### Given data
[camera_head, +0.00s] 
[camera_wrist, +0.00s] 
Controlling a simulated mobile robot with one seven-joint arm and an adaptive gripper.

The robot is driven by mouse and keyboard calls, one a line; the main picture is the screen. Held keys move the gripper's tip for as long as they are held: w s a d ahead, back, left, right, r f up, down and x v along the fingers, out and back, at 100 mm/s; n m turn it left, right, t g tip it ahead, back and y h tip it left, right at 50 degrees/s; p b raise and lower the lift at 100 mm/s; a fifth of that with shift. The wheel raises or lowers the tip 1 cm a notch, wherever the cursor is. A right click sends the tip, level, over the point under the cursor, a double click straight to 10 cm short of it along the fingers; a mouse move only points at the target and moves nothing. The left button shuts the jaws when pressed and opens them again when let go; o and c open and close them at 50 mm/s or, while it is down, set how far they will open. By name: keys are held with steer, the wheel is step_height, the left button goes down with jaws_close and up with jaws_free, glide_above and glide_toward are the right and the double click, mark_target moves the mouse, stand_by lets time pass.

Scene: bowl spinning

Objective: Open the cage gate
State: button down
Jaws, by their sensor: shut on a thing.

### What is required
Hand back the material above in full, exactly as written.

### Solution for this task
[camera_head, +0.00s] 
[camera_wrist, +0.00s] 
Controlling a simulated mobile robot with one seven-joint arm and an adaptive gripper.

The robot is driven by mouse and keyboard calls, one a line; the main picture is the screen. Held keys move the gripper's tip for as long as they are held: w s a d ahead, back, left, right, r f up, down and x v along the fingers, out and back, at 100 mm/s; n m turn it left, right, t g tip it ahead, back and y h tip it left, right at 50 degrees/s; p b raise and lower the lift at 100 mm/s; a fifth of that with shift. The wheel raises or lowers the tip 1 cm a notch, wherever the cursor is. A right click sends the tip, level, over the point under the cursor, a double click straight to 10 cm short of it along the fingers; a mouse move only points at the target and moves nothing. The left button shuts the jaws when pressed and opens them again when let go; o and c open and close them at 50 mm/s or, while it is down, set how far they will open. By name: keys are held with steer, the wheel is step_height, the left button goes down with jaws_close and up with jaws_free, glide_above and glide_toward are the right and the double click, mark_target moves the mouse, stand_by lets time pass.

Scene: bowl spinning

Objective: Open the cage gate
State: button down
Jaws, by their sensor: shut on a thing.

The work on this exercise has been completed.